The first-grade class was sitting on the floor, learning the alphabet, writing their first letters on the floor. In Fushë Kosovë, for example, the situation was catastrophic. Those rooms would heat up quickly and get cold quickly. Then it would happen that to get to the classroom, one had to pass through the kitchen or hallway. The idea for home-schools was given by Halim Hyseni. I remember a journalist once told him,  ‘What are you going to do there? They cook beans in that room,’  I’m simplifying here, ‘The meal is cooked there, students study there?’ Halim replied, ‘Then you tell me, where else should the students go to learn? Show me a place where food isn’t cooked and we’ll send them there.’

Fazli Hajrizi

Educator

It’s interesting, to be honest, when both teachers and students were mistreated and [the police] would actually leave, we used to think that the next day, not a single student would show up.

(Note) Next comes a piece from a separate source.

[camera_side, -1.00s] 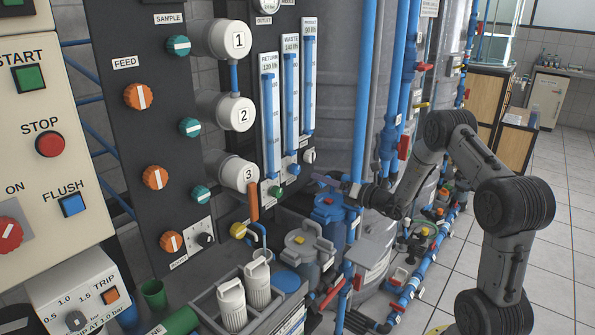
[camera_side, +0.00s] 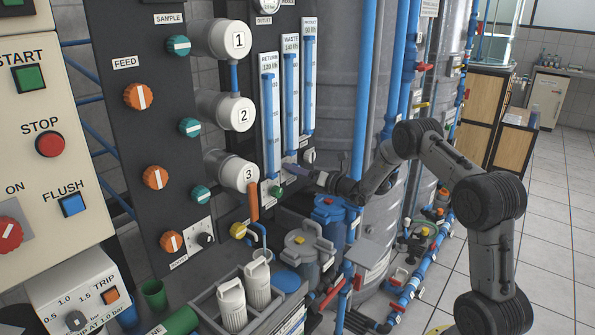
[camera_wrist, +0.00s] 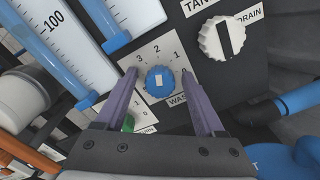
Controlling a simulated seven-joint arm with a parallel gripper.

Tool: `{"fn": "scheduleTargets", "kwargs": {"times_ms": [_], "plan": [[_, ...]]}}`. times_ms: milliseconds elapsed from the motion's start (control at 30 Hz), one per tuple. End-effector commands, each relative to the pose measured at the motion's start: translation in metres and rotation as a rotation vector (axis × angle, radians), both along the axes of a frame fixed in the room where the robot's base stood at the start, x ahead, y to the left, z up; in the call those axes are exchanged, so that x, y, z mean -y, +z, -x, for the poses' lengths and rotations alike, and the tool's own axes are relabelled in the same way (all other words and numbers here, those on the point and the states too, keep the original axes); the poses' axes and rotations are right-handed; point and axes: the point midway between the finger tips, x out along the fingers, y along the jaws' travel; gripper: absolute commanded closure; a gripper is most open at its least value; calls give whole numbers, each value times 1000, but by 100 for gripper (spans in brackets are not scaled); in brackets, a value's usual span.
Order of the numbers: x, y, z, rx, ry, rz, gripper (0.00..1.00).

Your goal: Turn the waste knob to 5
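The waste knob (camera_wrist: 160,79) is a round blue knob with a white mark on its face, on a pale dial plate in the wrist view. The figures 3, 2 and 1 show above it, with a partly hidden label starting "WAS" below. I cannot tell which figure the mark points at. My gripper (camera_wrist: 160,75) is open, with one purple finger on each side of the knob and gaps between fingers and knob. In the side view my gripper (camera_side: 290,171) is at the foot of the flow tubes and largely hides the knob.
A white knob (camera_wrist: 222,38) with a black bar is at the upper right, by the label "DRAIN". A green knob (camera_wrist: 128,123) is close by, partly behind the left finger. Clear flow tubes (camera_side: 290,88) with blue edges rise above the knobs.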

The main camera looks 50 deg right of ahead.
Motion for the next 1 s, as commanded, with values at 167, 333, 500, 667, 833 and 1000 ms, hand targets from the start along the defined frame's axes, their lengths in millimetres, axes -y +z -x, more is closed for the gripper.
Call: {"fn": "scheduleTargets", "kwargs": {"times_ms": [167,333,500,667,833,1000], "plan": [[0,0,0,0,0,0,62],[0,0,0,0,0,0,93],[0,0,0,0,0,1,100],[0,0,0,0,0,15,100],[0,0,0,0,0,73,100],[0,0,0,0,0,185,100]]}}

But, strangely enough, by the grace of God, everyone was there, no absences. The teachers, the students… of course, I can speak for myself, but also for others, it was enough just to know they were there. And they were close to us, meaning they were by our side. Then we’d calm down and continue the lessons.

 

[…] I mean, all the students were at school. The bell rang, it was time. Strangely, at the exact minute the bell rang, within three minutes, the entire school was surrounded. Luckily, we tried to stay calm and watched from the windows how they were acting and what was awaiting us, obviously. First, they took us to the third floor, or the second, I’m not sure, but the main thing is they formed two police cordons. Fortunately, the students weren’t mistreated. And among the 30 or 40 of us teachers, it was Professor Muharrem Peci who suffered the worst, he had very serious injuries.

Drita Kadriu

Director of Education in the Municipality of Mitrovica

There was constant pressure because, from time to time, for example, they would come to the schoolyard and ask, ‘What curriculum are you using? Who is the principal here?’ It was a form of patriotism, in a way, to say, ‘The principal isn’t here. We’re in class.’ But schools with only Albanian students had it a little easier than the schools in the city, where both communities were in the same building.

 

[…] When the schools were closed, the teachers started organizing classes in homes. Lower-grade teachers would take the students into their own homes, while teachers of higher grades, from sixth to ninth, as well as high schools, started organizing in home-schools, which was very difficult. This situation lasted for about six or seven months.

Vehbi Xani

Educator

We had a front-line house in Lower Klina because we couldn’t use the high school in Skenderaj, since it was the main center here. I later went around schools as an advisor, since those were established a bit later. We held competitions, we organized quizzes, and we even won first place in the region. So, normal activities, even though at the end of such events, they would take us to the station, sometimes beat us, mistreat us, but they couldn’t stop us entirely.